The program itself is free, though Mount Rainier National Park entrance fees may apply.
More info: Mount Rainier National Park
Fish hatchery paths, salmon infrastructure, and the quiet machinery behind cold-water life
Puyallup Fish Hatchery — Public Event / Tour
Wednesday, May 27
11 a.m. to 12:30 p.m.
Puyallup Fish Hatchery
1416 14th St SW, Puyallup
Free | Registration required | ADA accessible | Outdoor / educational
This is one of those places where the outdoors quietly reveals its plumbing. The Puyallup Fish Hatchery is not just tanks, pipes, ladders, and concrete raceways; it is part of the larger human effort to understand, support, and manage salmon and trout populations in a landscape where rivers, development, habitat pressure, fishing, restoration, and climate all keep pulling on the same fragile thread.

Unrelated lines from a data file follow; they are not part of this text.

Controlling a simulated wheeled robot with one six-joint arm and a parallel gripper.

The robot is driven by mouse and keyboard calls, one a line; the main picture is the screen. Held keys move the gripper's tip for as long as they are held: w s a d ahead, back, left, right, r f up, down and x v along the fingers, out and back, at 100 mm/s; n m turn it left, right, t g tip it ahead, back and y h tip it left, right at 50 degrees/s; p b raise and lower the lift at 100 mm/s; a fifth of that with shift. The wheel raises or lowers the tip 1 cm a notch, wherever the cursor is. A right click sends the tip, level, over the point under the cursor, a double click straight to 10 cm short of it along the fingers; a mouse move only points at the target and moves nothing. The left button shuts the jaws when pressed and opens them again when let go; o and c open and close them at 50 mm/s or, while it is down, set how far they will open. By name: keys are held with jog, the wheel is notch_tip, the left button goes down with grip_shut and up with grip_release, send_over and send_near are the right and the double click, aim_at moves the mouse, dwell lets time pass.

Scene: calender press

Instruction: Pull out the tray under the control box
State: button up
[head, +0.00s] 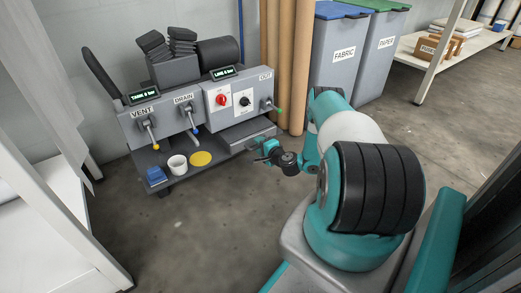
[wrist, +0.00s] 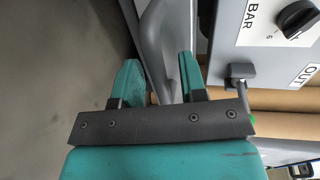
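The control box (head: 236,99), light grey with a red knob and a black knob, is at the back left in the head view. Its panel edge also shows at upper right in the wrist view (wrist: 250,45). The grey tray (head: 246,133) is low under the box. My gripper (head: 264,151) is at the tray's right front end. In the wrist view, my gripper (wrist: 160,68) has its two teal fingers apart, with a grey curved bar (wrist: 158,40), which looks like the tray's handle, between them. I cannot tell whether either finger touches it.
A white cup (head: 177,165), a yellow disc (head: 201,158) and a blue block (head: 156,175) are on the dark shelf left of the tray. Brown rolls (head: 284,70) stand behind on the right. The floor (head: 200,225) in front is clear.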

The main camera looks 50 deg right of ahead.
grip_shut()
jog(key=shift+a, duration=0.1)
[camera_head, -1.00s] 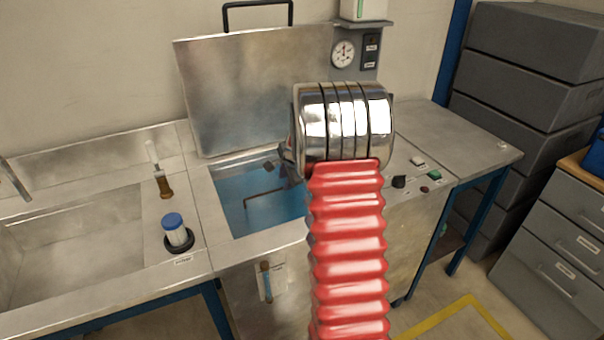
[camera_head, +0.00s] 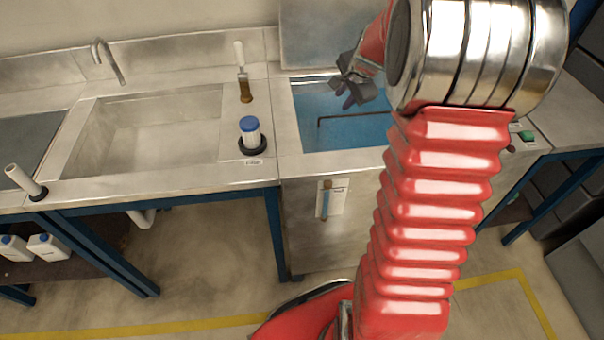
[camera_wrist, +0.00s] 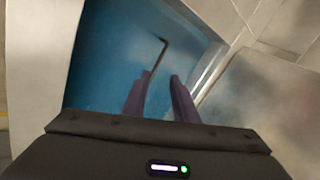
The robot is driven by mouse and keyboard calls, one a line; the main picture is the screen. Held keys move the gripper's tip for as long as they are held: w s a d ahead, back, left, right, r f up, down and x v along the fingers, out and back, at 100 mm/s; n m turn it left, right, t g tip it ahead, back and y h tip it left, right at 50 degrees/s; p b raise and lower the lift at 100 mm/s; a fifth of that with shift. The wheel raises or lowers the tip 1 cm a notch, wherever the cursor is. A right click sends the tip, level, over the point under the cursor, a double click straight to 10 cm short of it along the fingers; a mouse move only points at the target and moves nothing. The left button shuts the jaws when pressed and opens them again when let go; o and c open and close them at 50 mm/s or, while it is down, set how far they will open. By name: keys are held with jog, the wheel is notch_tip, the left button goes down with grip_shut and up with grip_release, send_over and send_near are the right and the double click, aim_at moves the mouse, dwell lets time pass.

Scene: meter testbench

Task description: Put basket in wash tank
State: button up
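The wash tank (camera_head: 312,87) is an open steel basin filled with blue liquid. A thin dark bent bar (camera_head: 350,118) shows in it, and it appears in the wrist view (camera_wrist: 154,58) just beyond my fingers. It looks like a basket handle, but no basket body is distinguishable. My gripper (camera_head: 350,98) is over the back right part of the tank, pointing down. In the wrist view, its two fingers (camera_wrist: 158,84) are apart with nothing visibly held between them. Whether they touch the bar cannot be told.
Left of the tank are a blue-capped filter cup (camera_head: 250,132), a brush-like tool (camera_head: 243,80) and an empty sink (camera_head: 150,130) with a tap (camera_head: 105,60). The tank's raised lid (camera_head: 320,35) stands behind. Green-buttoned controls (camera_head: 526,136) are at right. The floor in front is mostly clear.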

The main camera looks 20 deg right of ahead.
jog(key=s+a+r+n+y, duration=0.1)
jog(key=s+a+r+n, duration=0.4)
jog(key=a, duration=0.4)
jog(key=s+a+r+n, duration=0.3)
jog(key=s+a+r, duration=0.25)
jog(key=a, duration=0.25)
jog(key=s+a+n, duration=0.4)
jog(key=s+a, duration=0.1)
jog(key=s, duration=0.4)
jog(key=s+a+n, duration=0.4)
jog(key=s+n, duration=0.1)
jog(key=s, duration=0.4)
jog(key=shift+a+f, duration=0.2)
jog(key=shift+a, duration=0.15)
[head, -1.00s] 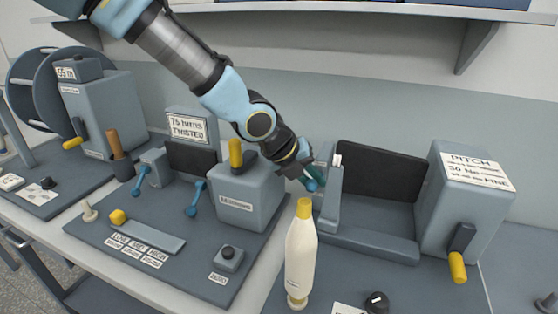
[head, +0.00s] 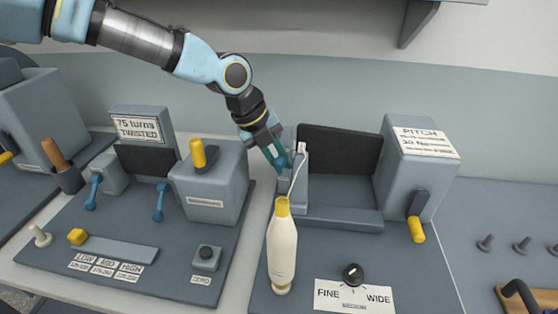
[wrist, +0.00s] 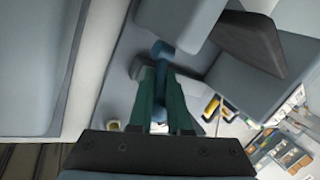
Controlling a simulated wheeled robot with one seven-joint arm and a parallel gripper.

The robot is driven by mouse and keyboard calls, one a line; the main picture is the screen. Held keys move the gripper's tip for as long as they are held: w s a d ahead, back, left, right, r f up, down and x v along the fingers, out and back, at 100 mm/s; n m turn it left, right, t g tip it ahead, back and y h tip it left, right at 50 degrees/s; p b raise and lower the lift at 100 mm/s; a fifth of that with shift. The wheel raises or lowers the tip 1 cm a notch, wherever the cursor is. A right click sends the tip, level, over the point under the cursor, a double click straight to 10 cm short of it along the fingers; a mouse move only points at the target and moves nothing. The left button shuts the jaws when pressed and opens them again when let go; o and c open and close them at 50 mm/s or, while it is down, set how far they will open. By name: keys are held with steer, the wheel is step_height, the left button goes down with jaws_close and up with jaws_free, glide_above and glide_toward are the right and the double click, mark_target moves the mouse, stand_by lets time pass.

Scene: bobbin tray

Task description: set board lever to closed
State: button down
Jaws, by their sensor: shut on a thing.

The event offers a chance to look more closely at how a hatchery works — where fish are raised, monitored, protected, and released as part of a broader aquatic system. Expect an educational visit rooted in the practical side of watershed stewardship: water quality, fish life cycles, habitat needs, and the behind-the-scenes work that helps connect hatchery operations to rivers, wildlife, and the people who depend on healthy aquatic ecosystems.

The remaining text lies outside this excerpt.